Now, let us briefly introduce the concept of utility vs. privacy with respect to speech processing. We are interested in preserving the privacy of individuals but we do not want to distort speech to the extent where it loses all the utility. For us, utility is defined in terms of automatic speech recognition (ASR, a.k.a. speech-to-text) performance. Privacy is defined in terms of speaker identification. Ultimately the transformed speech must be usable for transcription, annotation or other non-sensitive attribute retrieval purposes. Suppose an attacker got hold of a few audio samples coming through an insecure channel. These samples must be rendered neutral so that the original speaker is not uniquely identifiable. We propose to use the principles of privacy-by-design in combination with suitable speech transformation techniques to render the transmitted speech neutral towards such privacy attacks.
Note that it is not necessary that this transformation always outputs a speech waveform.
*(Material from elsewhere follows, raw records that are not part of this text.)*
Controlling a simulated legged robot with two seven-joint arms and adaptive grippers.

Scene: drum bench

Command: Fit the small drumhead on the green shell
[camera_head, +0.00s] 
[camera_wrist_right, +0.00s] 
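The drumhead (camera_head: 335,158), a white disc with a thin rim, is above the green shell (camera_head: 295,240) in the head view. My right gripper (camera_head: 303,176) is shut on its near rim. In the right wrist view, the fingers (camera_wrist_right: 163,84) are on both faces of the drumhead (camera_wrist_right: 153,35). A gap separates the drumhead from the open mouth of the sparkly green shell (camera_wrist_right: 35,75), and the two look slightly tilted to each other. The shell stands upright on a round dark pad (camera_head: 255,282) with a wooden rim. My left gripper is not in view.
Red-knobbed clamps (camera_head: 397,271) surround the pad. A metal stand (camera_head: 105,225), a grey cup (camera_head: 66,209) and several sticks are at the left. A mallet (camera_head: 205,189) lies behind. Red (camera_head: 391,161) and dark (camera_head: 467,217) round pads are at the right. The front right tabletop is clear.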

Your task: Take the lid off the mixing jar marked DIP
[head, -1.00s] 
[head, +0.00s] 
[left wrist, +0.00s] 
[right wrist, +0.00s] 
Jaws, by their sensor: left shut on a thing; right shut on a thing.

It may work in a suitable representation domain and produce representations (such as spectrograms or feature sequences) which lack speaker characteristics but are still rich in linguistic content. This idea leads to the inception of our first approach: speaker-adversarial ASR. Let us first understand how ASR works.
Broadly speaking, ASR takes a spectrogram as input and produces the text being spoken in the utterance. In our study we use an end-to-end speech recognition framework. The following illustration displays the major components of this framework.
The speech waveform is first converted into spectral features such as the spectrogram (X). It passes through a neural network (encoder) which transforms the features into another set of features 𝜙(X). These features are rich in linguistic content so that text can be easily decoded from them. The decoder parses these features and produces a graph; the best path in this graph indicates the most probable text output.
Now that we know the basic principle, let’s dive into the details of the transformation which enables us to produce a suitable 𝜙(X).
The basic idea behind this approach is the “adversary”. We simulate an adversary within the speech recognition framework during training time. This adversary will learn all the attributes in 𝜙(X) which are relevant to recognize a speaker. Once the adversary has learnt well, we derive a feedback signal from it to identify and remove such features from the encoder and effectively from 𝜙(X). This technique is called gradient reversal and has been used to make the representation invariant to a particular attribute.
The adversary must learn the features relevant to this attribute by classifying them with high accuracy. After removing the speaker-specific features from the encoder, the whole network is trained for several iterations. This can be seen as a game between the encoder and the adversary: the encoder tries to fool the adversary by removing speaker-specific attributes and the adversary tries to adapt quickly to correctly classify the speaker again. After a few iterations, when the network has converged to produce a stable privacy vs. utility tradeoff, the encoder can be used to remove speaker information from any speech signal. The resulting representation can be used for ASR decoding, and it can also be shared after further sanitization (e.g., sensitive text removal) for ASR training.
In order to evaluate the degree of anonymization achieved by this technique, we follow two different speaker recognition schemes: closed-set vs. open-set. The closed-set scheme measures the speaker classification accuracy when the test speaker is present in the ASR training set with different linguistic content. This scheme was used in previous studies to measure privacy. In our work, we introduce an open-set scheme which uses the idea of speaker verification (a.k.a. authentication). The speaker is enrolled using a few seconds of speech, then trials are conducted using the test data. These speakers are not present in the training set. Here are the results of our experiments.
The green bar shows the speaker recognition (closed-set) accuracy which has, intuitively, decreased after ASR training and then decreased further after the adversarial training. This shows that the encoder is able to fool the adversary, and the speaker information is being removed from the representation. The blue bar shows the word error rate (WER) which measures the utility of the anonymized representations. We notice that the utility is more or less stable before and after adversarial training. The red bar indicates the equal error rate (EER) which is the average verification error while recognizing unseen speakers (open-set). We notice that the error increases by more than 20% after ASR training, but adversarial training has only a slight affect on it. This shows that a simple version of adversarial training does not generalize well over unseen speakers but is highly effective for speakers known during training.
We have described the basics of privacy within the context of speech processing, and presented our adversarial approach for training the speech recognition system. We show that simple adversarial training does not generalize well for unseen speakers and it requires further research to achieve a stable privacy guarantee.